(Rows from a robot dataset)
** BEGIN **

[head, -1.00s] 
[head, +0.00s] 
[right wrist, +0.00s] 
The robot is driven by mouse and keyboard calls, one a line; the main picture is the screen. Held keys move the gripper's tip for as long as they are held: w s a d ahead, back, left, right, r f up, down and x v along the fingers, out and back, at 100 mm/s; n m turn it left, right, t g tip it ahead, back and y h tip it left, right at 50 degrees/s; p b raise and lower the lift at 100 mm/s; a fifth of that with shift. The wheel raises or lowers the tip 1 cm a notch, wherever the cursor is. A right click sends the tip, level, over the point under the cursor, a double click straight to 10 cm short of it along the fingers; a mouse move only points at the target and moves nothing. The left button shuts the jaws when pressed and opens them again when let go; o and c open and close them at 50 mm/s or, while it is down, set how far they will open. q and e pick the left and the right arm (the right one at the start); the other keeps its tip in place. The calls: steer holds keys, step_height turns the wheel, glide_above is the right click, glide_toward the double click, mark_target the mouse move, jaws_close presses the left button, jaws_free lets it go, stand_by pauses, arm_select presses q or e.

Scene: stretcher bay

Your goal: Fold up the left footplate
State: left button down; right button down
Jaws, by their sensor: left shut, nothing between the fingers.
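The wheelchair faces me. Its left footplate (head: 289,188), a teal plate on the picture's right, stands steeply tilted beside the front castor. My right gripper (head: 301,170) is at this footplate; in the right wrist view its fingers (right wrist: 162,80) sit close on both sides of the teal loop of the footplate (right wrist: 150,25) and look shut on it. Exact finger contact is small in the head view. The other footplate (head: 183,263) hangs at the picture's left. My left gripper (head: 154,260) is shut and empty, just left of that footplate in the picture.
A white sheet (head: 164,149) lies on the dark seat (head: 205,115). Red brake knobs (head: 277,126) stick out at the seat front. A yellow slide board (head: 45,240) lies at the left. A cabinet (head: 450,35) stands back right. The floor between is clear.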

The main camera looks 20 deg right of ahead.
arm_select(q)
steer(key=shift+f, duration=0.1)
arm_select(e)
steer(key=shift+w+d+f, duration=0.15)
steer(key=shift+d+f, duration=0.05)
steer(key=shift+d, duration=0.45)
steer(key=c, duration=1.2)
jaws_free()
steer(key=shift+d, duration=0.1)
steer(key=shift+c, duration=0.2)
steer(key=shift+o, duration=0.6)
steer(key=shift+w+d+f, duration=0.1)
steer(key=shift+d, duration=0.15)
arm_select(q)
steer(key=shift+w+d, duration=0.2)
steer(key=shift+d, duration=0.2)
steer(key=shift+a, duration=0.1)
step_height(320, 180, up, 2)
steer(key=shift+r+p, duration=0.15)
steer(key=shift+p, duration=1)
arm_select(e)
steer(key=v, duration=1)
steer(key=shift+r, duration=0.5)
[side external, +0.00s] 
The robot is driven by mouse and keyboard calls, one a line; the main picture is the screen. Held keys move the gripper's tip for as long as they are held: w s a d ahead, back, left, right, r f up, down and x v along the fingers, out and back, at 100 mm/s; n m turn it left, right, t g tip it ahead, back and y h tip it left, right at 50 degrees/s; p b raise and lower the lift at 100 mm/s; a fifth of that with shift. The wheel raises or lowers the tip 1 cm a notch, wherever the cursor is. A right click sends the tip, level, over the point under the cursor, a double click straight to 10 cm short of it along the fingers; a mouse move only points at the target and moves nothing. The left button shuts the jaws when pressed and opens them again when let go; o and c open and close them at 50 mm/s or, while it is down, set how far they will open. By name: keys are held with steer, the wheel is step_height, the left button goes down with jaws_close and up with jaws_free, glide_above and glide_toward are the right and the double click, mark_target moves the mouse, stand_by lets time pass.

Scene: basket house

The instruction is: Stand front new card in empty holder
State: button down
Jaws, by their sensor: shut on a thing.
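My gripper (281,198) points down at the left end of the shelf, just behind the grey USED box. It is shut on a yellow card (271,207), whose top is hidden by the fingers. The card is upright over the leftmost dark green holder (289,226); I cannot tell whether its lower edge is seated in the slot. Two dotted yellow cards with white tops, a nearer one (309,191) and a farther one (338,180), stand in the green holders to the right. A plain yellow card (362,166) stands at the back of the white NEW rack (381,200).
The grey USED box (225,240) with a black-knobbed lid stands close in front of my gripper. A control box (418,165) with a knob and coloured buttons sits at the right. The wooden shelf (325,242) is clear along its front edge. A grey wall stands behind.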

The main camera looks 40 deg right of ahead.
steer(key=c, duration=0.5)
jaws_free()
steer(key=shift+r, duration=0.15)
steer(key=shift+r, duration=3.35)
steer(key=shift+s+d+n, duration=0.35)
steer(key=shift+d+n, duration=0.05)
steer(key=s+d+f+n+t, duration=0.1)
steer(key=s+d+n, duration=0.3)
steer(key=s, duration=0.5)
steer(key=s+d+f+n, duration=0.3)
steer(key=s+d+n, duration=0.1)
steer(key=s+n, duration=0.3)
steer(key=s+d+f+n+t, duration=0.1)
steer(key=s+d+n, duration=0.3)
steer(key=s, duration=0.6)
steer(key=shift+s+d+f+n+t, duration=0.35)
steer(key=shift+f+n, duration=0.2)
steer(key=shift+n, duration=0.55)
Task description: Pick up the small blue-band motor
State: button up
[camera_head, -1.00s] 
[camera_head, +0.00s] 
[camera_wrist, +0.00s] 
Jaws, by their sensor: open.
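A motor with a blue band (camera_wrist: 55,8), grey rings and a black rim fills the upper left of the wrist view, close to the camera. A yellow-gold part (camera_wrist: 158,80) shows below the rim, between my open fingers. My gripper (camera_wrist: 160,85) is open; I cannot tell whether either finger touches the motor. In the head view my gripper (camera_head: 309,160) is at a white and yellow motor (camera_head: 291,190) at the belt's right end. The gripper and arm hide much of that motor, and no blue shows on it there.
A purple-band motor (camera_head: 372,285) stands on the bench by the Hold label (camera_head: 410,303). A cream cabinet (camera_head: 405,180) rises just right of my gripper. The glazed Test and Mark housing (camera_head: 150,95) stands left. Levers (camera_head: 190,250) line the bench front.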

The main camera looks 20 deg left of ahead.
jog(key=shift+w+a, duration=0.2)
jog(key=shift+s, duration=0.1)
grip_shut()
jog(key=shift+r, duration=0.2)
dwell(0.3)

** END **

All of the entries need to be reproduced exactly; please write them out.

[head, -1.00s] 
[head, +0.00s] 
[right wrist, +0.00s] 
The robot is driven by mouse and keyboard calls, one a line; the main picture is the screen. Held keys move the gripper's tip for as long as they are held: w s a d ahead, back, left, right, r f up, down and x v along the fingers, out and back, at 100 mm/s; n m turn it left, right, t g tip it ahead, back and y h tip it left, right at 50 degrees/s; p b raise and lower the lift at 100 mm/s; a fifth of that with shift. The wheel raises or lowers the tip 1 cm a notch, wherever the cursor is. A right click sends the tip, level, over the point under the cursor, a double click straight to 10 cm short of it along the fingers; a mouse move only points at the target and moves nothing. The left button shuts the jaws when pressed and opens them again when let go; o and c open and close them at 50 mm/s or, while it is down, set how far they will open. q and e pick the left and the right arm (the right one at the start); the other keeps its tip in place. The calls: steer holds keys, step_height turns the wheel, glide_above is the right click, glide_toward the double click, mark_target the mouse move, jaws_close presses the left button, jaws_free lets it go, stand_by pauses, arm_select presses q or e.

Scene: stretcher bay

Your goal: Fold up the left footplate
State: left button down; right button down
Jaws, by their sensor: left shut, nothing between the fingers.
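The wheelchair faces me. Its left footplate (head: 289,188), a teal plate on the picture's right, stands steeply tilted beside the front castor. My right gripper (head: 301,170) is at this footplate; in the right wrist view its fingers (right wrist: 162,80) sit close on both sides of the teal loop of the footplate (right wrist: 150,25) and look shut on it. Exact finger contact is small in the head view. The other footplate (head: 183,263) hangs at the picture's left. My left gripper (head: 154,260) is shut and empty, just left of that footplate in the picture.
A white sheet (head: 164,149) lies on the dark seat (head: 205,115). Red brake knobs (head: 277,126) stick out at the seat front. A yellow slide board (head: 45,240) lies at the left. A cabinet (head: 450,35) stands back right. The floor between is clear.

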The main camera looks 20 deg right of ahead.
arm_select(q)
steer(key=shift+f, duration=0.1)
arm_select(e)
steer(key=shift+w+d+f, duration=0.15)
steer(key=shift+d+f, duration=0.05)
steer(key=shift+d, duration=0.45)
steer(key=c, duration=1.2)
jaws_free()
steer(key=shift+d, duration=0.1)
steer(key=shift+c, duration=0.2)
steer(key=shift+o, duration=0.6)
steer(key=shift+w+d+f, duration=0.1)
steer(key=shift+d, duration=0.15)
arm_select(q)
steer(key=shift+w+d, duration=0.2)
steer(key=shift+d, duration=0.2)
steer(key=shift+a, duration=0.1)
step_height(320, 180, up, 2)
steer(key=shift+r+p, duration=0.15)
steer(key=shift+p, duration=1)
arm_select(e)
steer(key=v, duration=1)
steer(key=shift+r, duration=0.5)
[side external, +0.00s] 
The robot is driven by mouse and keyboard calls, one a line; the main picture is the screen. Held keys move the gripper's tip for as long as they are held: w s a d ahead, back, left, right, r f up, down and x v along the fingers, out and back, at 100 mm/s; n m turn it left, right, t g tip it ahead, back and y h tip it left, right at 50 degrees/s; p b raise and lower the lift at 100 mm/s; a fifth of that with shift. The wheel raises or lowers the tip 1 cm a notch, wherever the cursor is. A right click sends the tip, level, over the point under the cursor, a double click straight to 10 cm short of it along the fingers; a mouse move only points at the target and moves nothing. The left button shuts the jaws when pressed and opens them again when let go; o and c open and close them at 50 mm/s or, while it is down, set how far they will open. By name: keys are held with steer, the wheel is step_height, the left button goes down with jaws_close and up with jaws_free, glide_above and glide_toward are the right and the double click, mark_target moves the mouse, stand_by lets time pass.

Scene: basket house

The instruction is: Stand front new card in empty holder
State: button down
Jaws, by their sensor: shut on a thing.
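My gripper (281,198) points down at the left end of the shelf, just behind the grey USED box. It is shut on a yellow card (271,207), whose top is hidden by the fingers. The card is upright over the leftmost dark green holder (289,226); I cannot tell whether its lower edge is seated in the slot. Two dotted yellow cards with white tops, a nearer one (309,191) and a farther one (338,180), stand in the green holders to the right. A plain yellow card (362,166) stands at the back of the white NEW rack (381,200).
The grey USED box (225,240) with a black-knobbed lid stands close in front of my gripper. A control box (418,165) with a knob and coloured buttons sits at the right. The wooden shelf (325,242) is clear along its front edge. A grey wall stands behind.

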The main camera looks 40 deg right of ahead.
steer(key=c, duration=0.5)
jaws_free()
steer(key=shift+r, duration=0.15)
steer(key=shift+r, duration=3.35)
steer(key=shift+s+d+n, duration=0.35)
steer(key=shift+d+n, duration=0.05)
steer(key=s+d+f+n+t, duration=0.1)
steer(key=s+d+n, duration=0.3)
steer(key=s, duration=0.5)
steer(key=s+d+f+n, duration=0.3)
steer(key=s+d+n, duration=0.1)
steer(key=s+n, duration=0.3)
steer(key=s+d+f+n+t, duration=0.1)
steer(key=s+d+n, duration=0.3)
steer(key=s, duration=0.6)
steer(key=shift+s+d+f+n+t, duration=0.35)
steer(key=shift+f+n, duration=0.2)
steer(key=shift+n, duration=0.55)
Task description: Pick up the small blue-band motor
State: button up
[camera_head, -1.00s] 
[camera_head, +0.00s] 
[camera_wrist, +0.00s] 
Jaws, by their sensor: open.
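A motor with a blue band (camera_wrist: 55,8), grey rings and a black rim fills the upper left of the wrist view, close to the camera. A yellow-gold part (camera_wrist: 158,80) shows below the rim, between my open fingers. My gripper (camera_wrist: 160,85) is open; I cannot tell whether either finger touches the motor. In the head view my gripper (camera_head: 309,160) is at a white and yellow motor (camera_head: 291,190) at the belt's right end. The gripper and arm hide much of that motor, and no blue shows on it there.
A purple-band motor (camera_head: 372,285) stands on the bench by the Hold label (camera_head: 410,303). A cream cabinet (camera_head: 405,180) rises just right of my gripper. The glazed Test and Mark housing (camera_head: 150,95) stands left. Levers (camera_head: 190,250) line the bench front.

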The main camera looks 20 deg left of ahead.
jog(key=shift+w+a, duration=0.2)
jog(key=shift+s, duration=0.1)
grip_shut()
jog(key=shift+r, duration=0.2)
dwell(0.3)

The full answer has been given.